**GIVEN INSTRUCTION**
Take all the material and copy it exactly.

--*--

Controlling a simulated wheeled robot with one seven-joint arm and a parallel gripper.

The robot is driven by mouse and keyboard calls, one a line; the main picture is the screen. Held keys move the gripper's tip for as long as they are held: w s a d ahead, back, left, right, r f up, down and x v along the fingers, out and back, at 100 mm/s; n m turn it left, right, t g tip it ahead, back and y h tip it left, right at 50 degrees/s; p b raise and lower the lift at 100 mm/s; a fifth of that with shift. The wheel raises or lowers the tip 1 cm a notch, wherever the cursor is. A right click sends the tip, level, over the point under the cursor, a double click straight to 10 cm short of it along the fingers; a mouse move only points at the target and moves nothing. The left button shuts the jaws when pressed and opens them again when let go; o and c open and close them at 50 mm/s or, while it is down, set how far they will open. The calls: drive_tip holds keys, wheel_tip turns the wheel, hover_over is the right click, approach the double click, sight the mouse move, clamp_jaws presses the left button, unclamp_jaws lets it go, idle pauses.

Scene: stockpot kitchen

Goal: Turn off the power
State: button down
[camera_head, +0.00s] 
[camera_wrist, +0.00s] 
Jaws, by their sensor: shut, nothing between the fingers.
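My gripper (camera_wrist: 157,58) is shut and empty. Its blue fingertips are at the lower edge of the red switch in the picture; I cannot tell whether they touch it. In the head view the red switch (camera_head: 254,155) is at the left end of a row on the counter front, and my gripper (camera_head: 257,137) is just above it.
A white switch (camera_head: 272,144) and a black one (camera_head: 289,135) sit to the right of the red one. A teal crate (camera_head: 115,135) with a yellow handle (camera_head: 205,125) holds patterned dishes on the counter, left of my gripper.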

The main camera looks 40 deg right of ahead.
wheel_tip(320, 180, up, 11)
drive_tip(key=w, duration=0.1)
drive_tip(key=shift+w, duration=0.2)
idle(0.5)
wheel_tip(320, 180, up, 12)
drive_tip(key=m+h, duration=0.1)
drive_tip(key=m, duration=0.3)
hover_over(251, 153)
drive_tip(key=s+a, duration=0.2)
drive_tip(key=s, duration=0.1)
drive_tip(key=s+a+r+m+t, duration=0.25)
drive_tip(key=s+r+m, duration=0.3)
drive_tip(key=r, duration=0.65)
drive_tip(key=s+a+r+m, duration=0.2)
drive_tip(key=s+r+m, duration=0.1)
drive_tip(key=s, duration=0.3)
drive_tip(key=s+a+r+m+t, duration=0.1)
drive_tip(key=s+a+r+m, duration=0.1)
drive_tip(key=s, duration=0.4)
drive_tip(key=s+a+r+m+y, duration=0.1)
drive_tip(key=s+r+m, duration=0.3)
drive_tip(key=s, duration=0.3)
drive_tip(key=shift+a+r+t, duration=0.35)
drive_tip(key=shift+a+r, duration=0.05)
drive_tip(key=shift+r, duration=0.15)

--*--

**EXPECTED ANSWER**
Controlling a simulated wheeled robot with one seven-joint arm and a parallel gripper.

The robot is driven by mouse and keyboard calls, one a line; the main picture is the screen. Held keys move the gripper's tip for as long as they are held: w s a d ahead, back, left, right, r f up, down and x v along the fingers, out and back, at 100 mm/s; n m turn it left, right, t g tip it ahead, back and y h tip it left, right at 50 degrees/s; p b raise and lower the lift at 100 mm/s; a fifth of that with shift. The wheel raises or lowers the tip 1 cm a notch, wherever the cursor is. A right click sends the tip, level, over the point under the cursor, a double click straight to 10 cm short of it along the fingers; a mouse move only points at the target and moves nothing. The left button shuts the jaws when pressed and opens them again when let go; o and c open and close them at 50 mm/s or, while it is down, set how far they will open. The calls: drive_tip holds keys, wheel_tip turns the wheel, hover_over is the right click, approach the double click, sight the mouse move, clamp_jaws presses the left button, unclamp_jaws lets it go, idle pauses.

Scene: stockpot kitchen

Goal: Turn off the power
State: button down
[camera_head, +0.00s] 
[camera_wrist, +0.00s] 
Jaws, by their sensor: shut, nothing between the fingers.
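My gripper (camera_wrist: 157,58) is shut and empty. Its blue fingertips are at the lower edge of the red switch in the picture; I cannot tell whether they touch it. In the head view the red switch (camera_head: 254,155) is at the left end of a row on the counter front, and my gripper (camera_head: 257,137) is just above it.
A white switch (camera_head: 272,144) and a black one (camera_head: 289,135) sit to the right of the red one. A teal crate (camera_head: 115,135) with a yellow handle (camera_head: 205,125) holds patterned dishes on the counter, left of my gripper.

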The main camera looks 40 deg right of ahead.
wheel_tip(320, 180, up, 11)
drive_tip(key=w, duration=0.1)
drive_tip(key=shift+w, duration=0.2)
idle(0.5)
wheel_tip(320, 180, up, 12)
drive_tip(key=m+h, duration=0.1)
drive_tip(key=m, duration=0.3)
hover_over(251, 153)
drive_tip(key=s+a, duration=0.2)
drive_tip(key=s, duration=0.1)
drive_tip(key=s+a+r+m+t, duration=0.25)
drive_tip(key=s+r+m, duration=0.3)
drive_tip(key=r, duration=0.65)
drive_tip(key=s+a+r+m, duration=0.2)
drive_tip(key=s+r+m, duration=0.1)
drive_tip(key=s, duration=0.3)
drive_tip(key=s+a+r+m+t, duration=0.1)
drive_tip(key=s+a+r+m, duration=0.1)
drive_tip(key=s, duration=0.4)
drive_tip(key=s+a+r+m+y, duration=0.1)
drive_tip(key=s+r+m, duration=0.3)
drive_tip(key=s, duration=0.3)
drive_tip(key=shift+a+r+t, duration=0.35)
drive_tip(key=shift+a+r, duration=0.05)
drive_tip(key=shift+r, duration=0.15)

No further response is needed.